Football coaches are fond of saying that it takes all three phases of a team — offense, defense and special teams — to be successful.
The offense and defense did their part in No. 7 seed Towson’s convincing 48-28 victory over visiting Fordham on Saturday in a NCAA Division I Football Championship second-round game, but the same could not be said of the special teams.
That unit committed back-to-back-to-back gaffes in the second quarter, and two were costly: The Rams (12-2) turned them into touchdowns to roar back from a 21-7 deficit. The third miscue, a squib kick that bounced off Tigers junior Thomas Bradley and was recovered by Fordham junior Marco Fragnito, did not haunt Towson (11-2), if only because junior kicker Michael Marando’s 41-yard field goal sailed wide left as time ran out in the first half.

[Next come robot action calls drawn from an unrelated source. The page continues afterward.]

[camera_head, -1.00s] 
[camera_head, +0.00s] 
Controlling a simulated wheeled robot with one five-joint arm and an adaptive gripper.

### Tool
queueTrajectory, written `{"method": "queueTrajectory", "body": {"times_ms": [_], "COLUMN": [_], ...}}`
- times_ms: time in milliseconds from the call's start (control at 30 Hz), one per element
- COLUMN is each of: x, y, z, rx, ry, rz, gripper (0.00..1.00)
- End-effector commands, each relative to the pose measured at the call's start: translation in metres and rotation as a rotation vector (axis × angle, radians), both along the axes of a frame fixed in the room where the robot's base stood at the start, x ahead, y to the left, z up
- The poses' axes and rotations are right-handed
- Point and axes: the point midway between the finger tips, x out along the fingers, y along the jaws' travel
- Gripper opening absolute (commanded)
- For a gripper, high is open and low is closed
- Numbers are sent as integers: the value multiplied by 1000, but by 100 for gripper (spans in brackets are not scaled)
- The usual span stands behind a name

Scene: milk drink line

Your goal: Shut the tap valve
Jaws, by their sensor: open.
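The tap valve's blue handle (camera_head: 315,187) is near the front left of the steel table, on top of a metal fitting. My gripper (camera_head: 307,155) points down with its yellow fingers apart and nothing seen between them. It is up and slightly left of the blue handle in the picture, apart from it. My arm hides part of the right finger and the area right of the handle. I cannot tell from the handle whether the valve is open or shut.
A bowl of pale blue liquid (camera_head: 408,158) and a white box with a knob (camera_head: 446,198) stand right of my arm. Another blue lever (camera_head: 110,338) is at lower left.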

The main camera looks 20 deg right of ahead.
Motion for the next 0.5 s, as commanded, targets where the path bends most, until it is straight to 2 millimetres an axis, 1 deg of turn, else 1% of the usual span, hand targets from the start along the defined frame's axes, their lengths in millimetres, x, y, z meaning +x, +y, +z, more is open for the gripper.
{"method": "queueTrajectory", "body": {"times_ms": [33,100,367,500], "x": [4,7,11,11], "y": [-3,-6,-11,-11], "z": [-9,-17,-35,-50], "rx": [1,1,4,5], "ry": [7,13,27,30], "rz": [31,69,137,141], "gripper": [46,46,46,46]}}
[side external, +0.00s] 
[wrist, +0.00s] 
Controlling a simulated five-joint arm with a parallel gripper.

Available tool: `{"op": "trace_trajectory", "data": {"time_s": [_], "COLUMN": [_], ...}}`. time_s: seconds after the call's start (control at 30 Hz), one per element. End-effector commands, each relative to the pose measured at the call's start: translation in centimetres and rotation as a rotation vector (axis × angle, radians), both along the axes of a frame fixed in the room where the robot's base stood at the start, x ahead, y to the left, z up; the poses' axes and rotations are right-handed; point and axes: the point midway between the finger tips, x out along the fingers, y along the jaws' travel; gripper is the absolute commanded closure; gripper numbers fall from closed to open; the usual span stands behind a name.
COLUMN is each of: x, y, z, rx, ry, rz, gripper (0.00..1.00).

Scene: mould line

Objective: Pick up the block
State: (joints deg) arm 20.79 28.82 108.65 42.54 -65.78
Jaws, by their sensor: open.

In his postgame news conference, Tigers coach Rob Ambrose declined to criticize the play on special teams.
“Minus four plays in the second quarter, we’re handling them, and it took four plays — three of which were basically fluke plays — for them to be tied with us,” he said. “Granted, they’re a very, very good football team, but if you took those four plays away, it’s probably 21-7. While the emotions were high and people were certainly disappointed with a couple of individual moments, it didn’t really tell the tale of the tape.”
In some ways, Ambrose is right. While the errors appeared to loom large and happen alarmingly often, in the end, they did not prevent Towson from claiming the program’s first postseason win since 1984.
But the manner in which its mistakes occurred was puzzling at times. With Rams freshman punter Joe Pavlik punting from his own end zone on fourth-and-14 at the 7, Tigers sophomore Navassa Brown did not need to smash into Pavlik while attempting to block the kick, but he did. Brown was assessed a roughing-the-punter penalty, and Fordham — armed with a fresh set of downs — took advantage. Junior quarterback Michael Nebrich found junior wide receiver Sam Ajala for a 23-yard touchdown shortly after with 6:32 left in the second quarter.
On the Rams’ next possession, Pavlik punted on fourth-and-25 from the 4. Junior Brian Dowling signaled a fair catch, but he appeared to miscalculate the ball’s flight and, rather than let the ball bounce into the turf and be downed by Fordham, dived for it. Instead, the ball squirted through Dowling’s grasp, and Rams junior strong safety Jake Dixon pounced on the loose ball at Towson’s 47. On fourth-and-13 from the 37, Ajala used a double move to freeze junior cornerback Tye Smith and catch a strike from Nebrich for the touchdown to knot the score at 21 with 41 seconds left before halftime.
Ambrose, however, defended the special teams and said the mistakes did not indicate a need to overhaul the unit.
“One is a mental error,” he said, referring to Brown’s roughing-the-punter penalty. “One, Brian dropped it. It happens. You see punt returners all over the country drop a ball every now and then. It’s not about that. And here is your stat of the day: In two playoff games and in both of those playoff games, the opposing team has found a way to kick the ball in such a magnanimous fashion that he’s actually hit one of our kick returners — not on purpose.
"Don’t tell me that was on purpose. So we’ve only played two — two — playoff games, and it’s happened twice. I never heard of that ever. So back to the drawing board? No. There’s no coaching against fluke plays. Finding a way to watch the ball land for Brian? Yup. Short memory. Making sure Navassa doesn’t run into the kicker? Short memory. But you don’t have to restart special teams just because of fluke plays.”